**Written request**.
Where a line of the listing below includes the word "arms", reproduce that line.

------------------------------------

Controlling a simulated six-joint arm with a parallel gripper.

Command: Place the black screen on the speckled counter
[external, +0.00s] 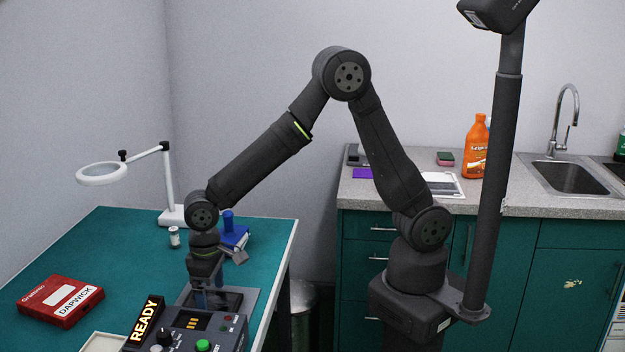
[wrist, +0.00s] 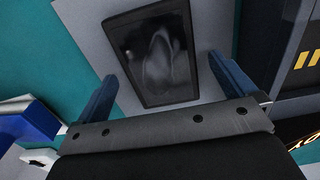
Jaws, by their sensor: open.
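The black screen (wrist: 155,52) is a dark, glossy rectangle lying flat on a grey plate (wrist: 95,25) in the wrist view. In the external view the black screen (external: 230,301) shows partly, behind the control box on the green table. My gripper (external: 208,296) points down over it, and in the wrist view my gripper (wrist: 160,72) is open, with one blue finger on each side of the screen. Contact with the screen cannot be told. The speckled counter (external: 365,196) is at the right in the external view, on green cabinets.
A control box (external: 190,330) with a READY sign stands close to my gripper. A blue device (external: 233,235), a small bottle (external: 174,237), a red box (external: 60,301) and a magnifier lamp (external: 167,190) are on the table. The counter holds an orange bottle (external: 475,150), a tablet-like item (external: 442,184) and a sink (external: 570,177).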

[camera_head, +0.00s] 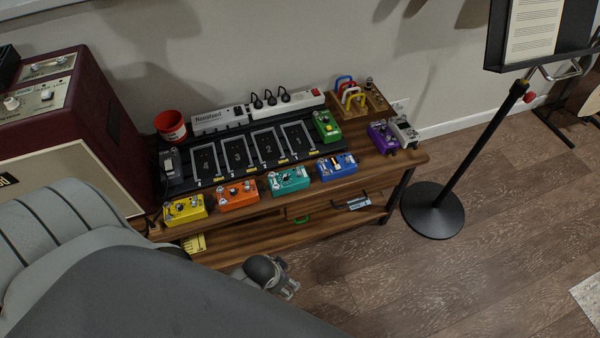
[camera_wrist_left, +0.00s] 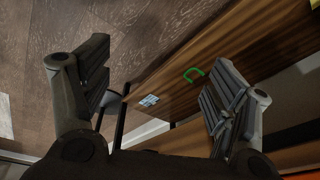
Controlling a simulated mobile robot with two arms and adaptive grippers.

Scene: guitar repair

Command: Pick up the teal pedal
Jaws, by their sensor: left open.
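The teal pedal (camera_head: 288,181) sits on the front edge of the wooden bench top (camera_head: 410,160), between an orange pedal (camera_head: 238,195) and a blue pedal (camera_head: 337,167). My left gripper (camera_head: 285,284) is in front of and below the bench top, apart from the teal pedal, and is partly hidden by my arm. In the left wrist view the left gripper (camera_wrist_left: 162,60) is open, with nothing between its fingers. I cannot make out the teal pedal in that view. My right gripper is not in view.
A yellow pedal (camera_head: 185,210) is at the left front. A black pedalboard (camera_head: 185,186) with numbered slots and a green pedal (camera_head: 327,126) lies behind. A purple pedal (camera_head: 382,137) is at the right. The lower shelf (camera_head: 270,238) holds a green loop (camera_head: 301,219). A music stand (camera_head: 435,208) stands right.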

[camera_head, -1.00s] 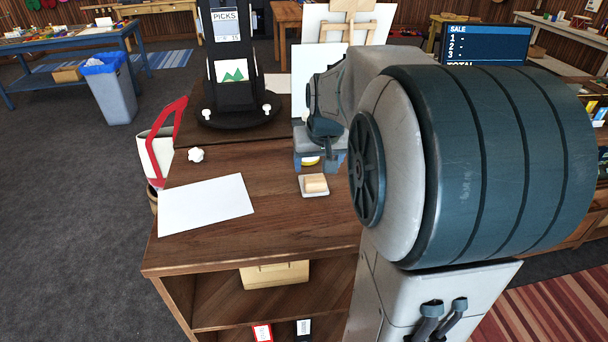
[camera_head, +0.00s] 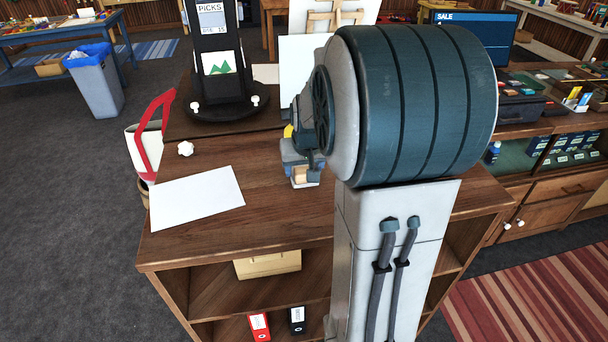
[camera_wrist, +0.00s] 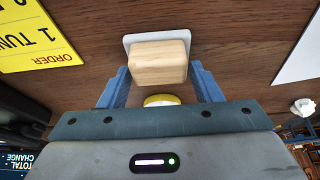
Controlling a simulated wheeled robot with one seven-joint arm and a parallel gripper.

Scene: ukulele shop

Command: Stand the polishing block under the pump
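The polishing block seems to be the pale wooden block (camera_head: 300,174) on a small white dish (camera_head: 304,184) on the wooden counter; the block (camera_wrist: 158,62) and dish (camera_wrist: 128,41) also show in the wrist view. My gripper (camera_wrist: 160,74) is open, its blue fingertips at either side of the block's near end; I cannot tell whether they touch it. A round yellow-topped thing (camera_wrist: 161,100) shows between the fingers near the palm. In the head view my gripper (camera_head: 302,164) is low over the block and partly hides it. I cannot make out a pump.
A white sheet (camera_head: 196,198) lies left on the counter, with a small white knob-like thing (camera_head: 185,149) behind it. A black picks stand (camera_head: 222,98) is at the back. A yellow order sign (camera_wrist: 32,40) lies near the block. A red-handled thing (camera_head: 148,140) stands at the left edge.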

------------------------------------

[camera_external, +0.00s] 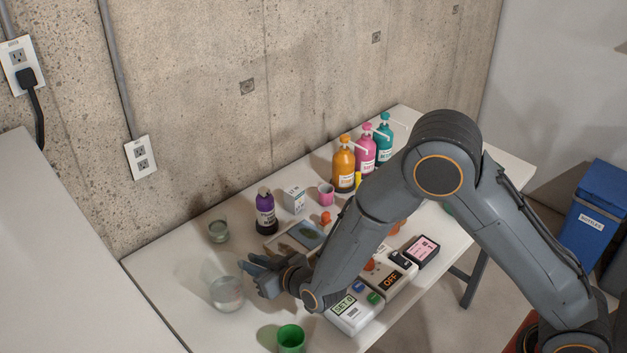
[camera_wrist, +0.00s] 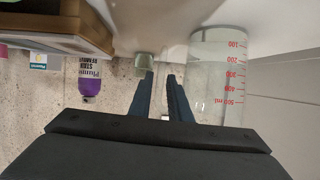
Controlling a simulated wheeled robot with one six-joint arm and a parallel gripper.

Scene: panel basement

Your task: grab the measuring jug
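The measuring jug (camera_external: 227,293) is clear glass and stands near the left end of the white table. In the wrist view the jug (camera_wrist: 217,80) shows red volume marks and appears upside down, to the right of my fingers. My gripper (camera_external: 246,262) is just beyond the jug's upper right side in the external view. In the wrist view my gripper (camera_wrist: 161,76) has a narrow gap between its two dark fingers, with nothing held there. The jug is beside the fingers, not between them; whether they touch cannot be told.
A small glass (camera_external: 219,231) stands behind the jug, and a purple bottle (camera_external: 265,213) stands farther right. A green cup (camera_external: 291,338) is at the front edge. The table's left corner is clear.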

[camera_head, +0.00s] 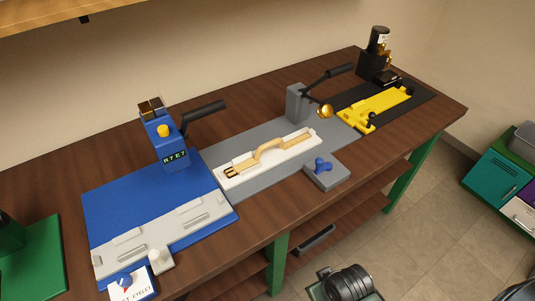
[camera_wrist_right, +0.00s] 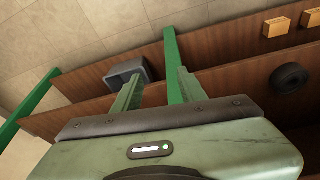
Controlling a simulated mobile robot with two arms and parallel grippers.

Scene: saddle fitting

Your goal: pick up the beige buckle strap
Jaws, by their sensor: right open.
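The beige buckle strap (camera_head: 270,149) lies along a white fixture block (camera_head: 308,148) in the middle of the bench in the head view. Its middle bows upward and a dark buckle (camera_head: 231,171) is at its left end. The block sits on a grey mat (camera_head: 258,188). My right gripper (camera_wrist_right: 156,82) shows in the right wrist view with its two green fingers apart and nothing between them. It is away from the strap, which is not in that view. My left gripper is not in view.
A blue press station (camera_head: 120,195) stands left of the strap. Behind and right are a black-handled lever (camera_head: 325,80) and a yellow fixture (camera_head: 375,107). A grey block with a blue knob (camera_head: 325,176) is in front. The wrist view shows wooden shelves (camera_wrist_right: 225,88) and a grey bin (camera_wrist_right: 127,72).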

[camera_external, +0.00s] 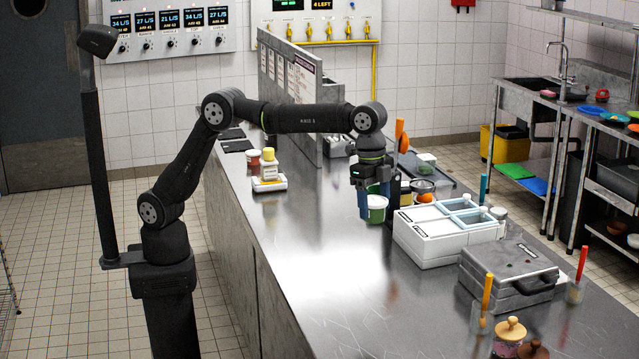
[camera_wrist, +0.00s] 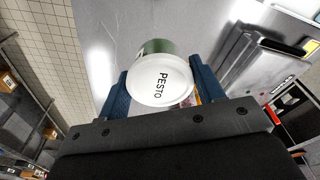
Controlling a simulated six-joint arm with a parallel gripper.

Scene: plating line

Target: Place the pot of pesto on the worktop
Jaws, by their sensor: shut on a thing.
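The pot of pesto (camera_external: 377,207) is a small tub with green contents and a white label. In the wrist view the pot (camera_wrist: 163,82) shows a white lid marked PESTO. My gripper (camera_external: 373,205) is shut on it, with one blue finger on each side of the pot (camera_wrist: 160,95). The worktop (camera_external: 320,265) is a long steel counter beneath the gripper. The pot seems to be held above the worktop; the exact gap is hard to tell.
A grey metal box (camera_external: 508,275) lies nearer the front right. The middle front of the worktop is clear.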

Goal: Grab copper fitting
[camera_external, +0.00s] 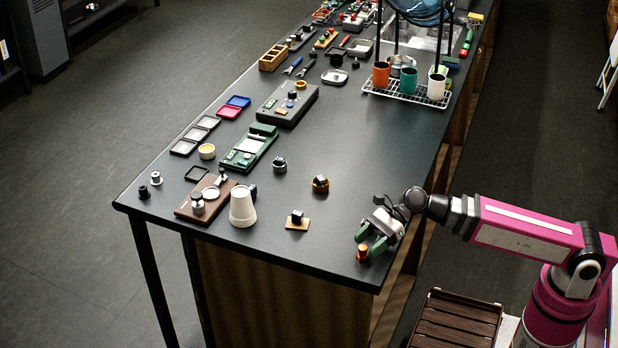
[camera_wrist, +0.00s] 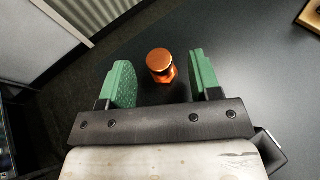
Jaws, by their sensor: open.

------------------------------------

**Solution**.
Controlling a simulated mobile robot with two arms and adaptive grippers.
Controlling a simulated mobile robot with two arms and parallel grippers.

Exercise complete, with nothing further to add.